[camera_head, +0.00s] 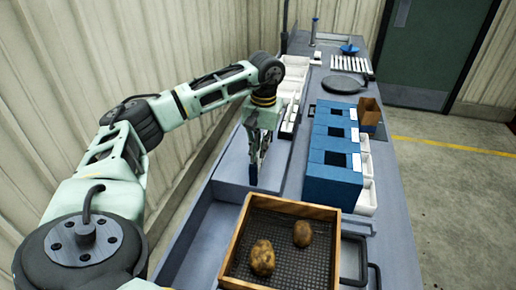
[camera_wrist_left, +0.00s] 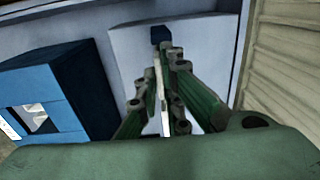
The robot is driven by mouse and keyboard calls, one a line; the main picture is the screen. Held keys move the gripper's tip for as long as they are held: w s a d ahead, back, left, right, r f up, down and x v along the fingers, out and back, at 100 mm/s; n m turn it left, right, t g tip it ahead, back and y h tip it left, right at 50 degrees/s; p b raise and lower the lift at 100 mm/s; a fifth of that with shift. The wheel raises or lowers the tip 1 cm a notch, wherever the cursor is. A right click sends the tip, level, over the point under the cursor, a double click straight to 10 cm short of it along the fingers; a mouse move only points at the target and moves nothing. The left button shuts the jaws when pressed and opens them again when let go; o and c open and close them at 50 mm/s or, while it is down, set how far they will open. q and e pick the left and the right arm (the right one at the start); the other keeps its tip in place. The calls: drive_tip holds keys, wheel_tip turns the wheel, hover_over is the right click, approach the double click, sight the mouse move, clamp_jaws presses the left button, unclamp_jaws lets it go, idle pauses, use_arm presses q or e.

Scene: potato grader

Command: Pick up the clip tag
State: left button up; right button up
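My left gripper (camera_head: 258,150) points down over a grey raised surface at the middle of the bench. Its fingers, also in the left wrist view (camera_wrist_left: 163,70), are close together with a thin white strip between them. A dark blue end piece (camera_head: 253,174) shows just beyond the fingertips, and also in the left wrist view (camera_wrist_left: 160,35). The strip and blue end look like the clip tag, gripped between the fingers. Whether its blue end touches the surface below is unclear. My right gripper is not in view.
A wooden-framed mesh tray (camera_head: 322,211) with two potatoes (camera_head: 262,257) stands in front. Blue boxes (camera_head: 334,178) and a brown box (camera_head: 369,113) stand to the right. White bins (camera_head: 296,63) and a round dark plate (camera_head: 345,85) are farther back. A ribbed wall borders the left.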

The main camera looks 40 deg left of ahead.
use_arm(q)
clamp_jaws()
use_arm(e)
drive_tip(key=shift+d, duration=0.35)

##############################

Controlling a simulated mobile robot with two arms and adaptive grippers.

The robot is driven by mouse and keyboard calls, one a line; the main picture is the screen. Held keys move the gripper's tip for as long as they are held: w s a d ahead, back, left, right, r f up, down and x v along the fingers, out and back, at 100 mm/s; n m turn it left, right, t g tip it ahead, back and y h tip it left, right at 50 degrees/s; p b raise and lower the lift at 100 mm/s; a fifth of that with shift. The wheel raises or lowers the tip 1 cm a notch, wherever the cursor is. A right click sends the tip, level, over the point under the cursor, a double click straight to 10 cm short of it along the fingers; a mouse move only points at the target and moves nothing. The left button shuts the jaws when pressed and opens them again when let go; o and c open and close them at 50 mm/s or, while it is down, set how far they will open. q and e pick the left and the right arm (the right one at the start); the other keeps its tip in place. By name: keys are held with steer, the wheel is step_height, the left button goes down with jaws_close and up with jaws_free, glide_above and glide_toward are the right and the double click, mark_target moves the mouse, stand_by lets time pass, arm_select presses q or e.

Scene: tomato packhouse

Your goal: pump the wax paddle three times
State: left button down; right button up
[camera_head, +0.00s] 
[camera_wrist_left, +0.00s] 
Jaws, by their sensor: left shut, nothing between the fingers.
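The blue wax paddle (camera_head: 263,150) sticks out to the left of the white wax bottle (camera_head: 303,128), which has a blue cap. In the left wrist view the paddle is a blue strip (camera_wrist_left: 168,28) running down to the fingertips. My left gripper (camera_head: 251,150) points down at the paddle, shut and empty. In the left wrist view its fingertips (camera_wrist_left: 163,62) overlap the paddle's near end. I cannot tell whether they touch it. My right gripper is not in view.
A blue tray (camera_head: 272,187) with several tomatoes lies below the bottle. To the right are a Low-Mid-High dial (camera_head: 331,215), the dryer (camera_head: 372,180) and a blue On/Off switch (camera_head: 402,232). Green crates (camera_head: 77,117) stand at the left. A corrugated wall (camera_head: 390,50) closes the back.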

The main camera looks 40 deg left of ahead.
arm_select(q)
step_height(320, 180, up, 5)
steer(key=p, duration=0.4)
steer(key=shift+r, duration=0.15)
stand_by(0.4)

##############################

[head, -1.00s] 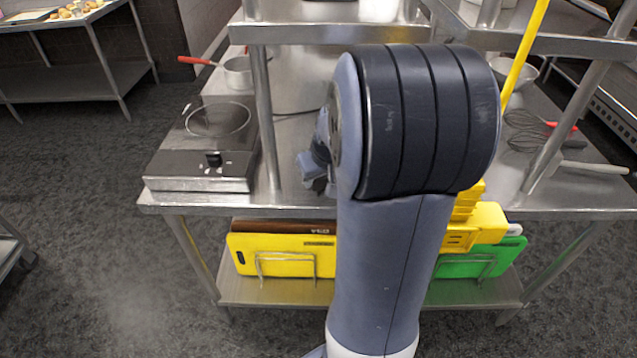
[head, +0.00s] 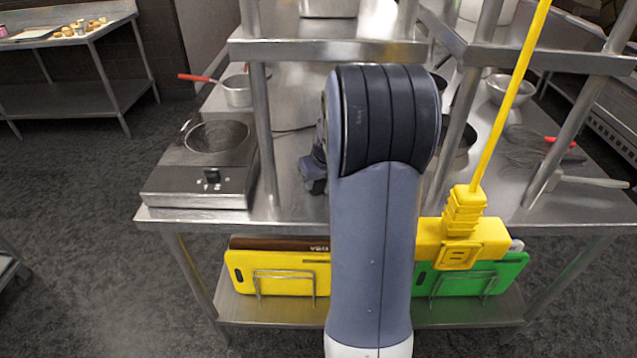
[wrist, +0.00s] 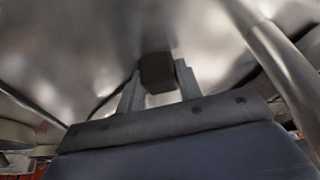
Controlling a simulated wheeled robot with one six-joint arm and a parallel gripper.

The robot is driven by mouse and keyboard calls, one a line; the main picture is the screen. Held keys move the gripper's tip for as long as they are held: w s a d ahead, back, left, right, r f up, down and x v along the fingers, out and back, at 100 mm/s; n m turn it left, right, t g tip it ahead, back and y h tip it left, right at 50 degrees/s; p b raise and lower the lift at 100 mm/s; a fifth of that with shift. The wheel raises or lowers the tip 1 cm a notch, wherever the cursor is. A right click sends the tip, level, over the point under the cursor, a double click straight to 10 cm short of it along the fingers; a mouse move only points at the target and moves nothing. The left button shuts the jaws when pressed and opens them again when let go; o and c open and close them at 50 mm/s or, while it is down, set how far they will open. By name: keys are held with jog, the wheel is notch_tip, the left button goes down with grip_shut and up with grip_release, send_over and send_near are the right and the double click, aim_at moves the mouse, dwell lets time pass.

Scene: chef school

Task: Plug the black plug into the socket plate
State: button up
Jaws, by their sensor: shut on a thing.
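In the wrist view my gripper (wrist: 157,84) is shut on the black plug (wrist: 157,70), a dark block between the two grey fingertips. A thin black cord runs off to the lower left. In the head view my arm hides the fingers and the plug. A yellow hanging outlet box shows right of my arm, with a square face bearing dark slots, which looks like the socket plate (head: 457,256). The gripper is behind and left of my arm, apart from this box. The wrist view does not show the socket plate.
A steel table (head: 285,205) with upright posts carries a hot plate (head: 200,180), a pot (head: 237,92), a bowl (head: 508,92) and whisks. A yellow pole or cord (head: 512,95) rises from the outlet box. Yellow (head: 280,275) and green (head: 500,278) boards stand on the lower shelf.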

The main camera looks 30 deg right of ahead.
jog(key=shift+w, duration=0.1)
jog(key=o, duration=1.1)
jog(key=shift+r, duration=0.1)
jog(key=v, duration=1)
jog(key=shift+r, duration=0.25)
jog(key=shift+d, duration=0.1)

##############################

> [Your task]
Take exactly the lines from the one containing "Task: Plug the" through the one containing "State: button up" in the data above, and output them with nothing added.

> [The solution]
Task: Plug the black plug into the socket plate
State: button up

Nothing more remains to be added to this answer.